** Start **

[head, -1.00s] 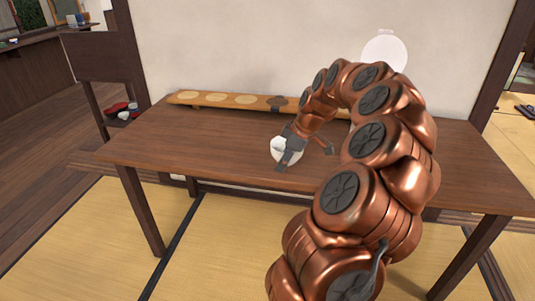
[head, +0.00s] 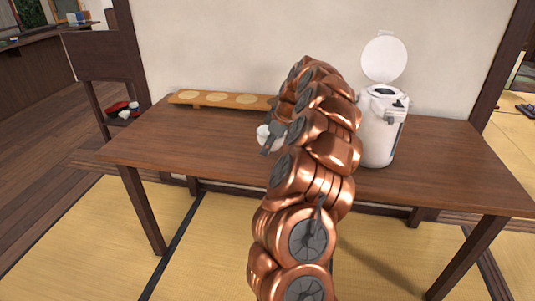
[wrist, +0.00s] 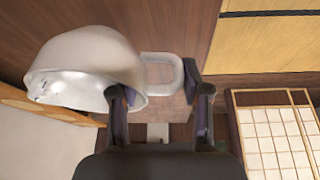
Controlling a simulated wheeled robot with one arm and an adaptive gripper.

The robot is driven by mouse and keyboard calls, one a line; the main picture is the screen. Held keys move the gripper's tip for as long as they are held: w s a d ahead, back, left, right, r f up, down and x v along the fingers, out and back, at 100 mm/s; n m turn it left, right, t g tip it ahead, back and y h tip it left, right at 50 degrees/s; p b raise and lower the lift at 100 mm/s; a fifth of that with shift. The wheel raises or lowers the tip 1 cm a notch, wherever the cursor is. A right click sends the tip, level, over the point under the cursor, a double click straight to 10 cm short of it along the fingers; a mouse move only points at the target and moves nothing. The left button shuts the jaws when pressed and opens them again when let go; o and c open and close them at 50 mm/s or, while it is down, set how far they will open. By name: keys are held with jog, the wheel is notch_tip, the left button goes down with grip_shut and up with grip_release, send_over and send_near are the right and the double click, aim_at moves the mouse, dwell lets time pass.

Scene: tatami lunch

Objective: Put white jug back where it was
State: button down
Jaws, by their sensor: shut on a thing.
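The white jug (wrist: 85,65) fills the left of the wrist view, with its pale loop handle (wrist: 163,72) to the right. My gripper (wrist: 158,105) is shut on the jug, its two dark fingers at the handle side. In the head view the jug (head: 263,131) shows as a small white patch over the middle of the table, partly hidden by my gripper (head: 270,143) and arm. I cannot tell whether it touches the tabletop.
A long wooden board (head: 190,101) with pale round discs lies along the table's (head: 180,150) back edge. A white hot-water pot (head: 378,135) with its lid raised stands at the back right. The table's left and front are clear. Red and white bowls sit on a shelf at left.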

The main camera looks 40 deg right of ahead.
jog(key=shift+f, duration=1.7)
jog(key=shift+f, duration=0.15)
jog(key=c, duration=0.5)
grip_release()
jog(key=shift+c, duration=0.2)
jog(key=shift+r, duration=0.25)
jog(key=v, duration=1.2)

** End **
** Start **

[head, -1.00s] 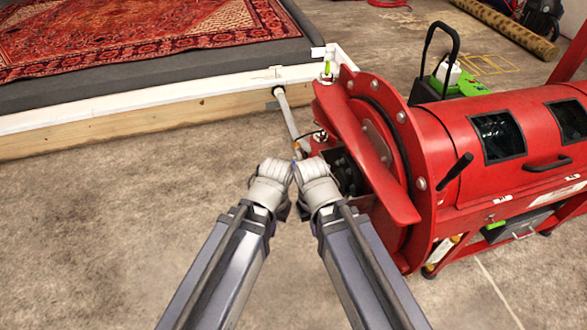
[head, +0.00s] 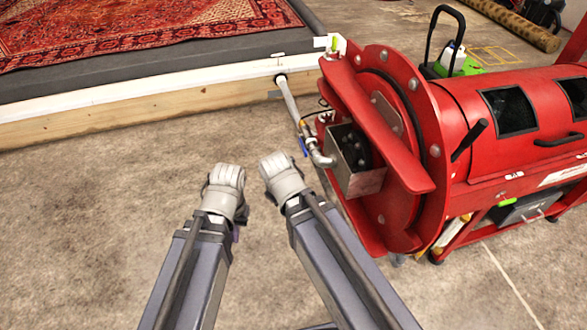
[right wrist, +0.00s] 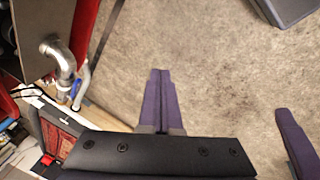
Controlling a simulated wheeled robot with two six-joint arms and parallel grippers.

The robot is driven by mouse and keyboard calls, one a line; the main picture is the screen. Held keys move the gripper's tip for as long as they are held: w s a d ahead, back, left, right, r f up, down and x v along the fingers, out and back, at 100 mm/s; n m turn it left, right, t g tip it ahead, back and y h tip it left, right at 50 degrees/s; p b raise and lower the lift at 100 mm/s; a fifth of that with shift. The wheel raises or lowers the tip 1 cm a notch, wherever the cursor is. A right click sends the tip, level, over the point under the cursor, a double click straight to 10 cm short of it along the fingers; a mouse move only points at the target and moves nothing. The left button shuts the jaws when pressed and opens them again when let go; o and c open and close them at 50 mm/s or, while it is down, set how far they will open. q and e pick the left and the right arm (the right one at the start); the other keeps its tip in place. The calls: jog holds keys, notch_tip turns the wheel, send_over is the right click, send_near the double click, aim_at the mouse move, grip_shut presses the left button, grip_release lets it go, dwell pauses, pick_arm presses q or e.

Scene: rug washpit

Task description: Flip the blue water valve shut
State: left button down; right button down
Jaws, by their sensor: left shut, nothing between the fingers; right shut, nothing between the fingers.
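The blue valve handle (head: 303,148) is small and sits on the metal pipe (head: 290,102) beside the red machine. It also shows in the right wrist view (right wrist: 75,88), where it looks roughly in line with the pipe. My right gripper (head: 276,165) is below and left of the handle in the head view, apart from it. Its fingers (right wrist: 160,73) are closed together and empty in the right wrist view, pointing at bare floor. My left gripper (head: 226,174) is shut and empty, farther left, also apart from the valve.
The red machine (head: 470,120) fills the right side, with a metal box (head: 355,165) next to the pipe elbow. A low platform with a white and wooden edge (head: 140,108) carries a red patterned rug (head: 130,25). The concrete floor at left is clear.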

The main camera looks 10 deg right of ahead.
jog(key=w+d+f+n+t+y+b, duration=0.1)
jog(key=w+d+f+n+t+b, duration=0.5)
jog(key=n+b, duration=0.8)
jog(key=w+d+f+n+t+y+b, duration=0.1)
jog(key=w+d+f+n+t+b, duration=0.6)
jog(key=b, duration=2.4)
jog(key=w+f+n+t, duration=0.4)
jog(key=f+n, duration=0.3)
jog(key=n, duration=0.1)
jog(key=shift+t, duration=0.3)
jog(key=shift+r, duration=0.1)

** End **

→ **Short task**
Find every line that includes the string "State". Report how many there are and nothing else.

→ **Result of the exercise**
2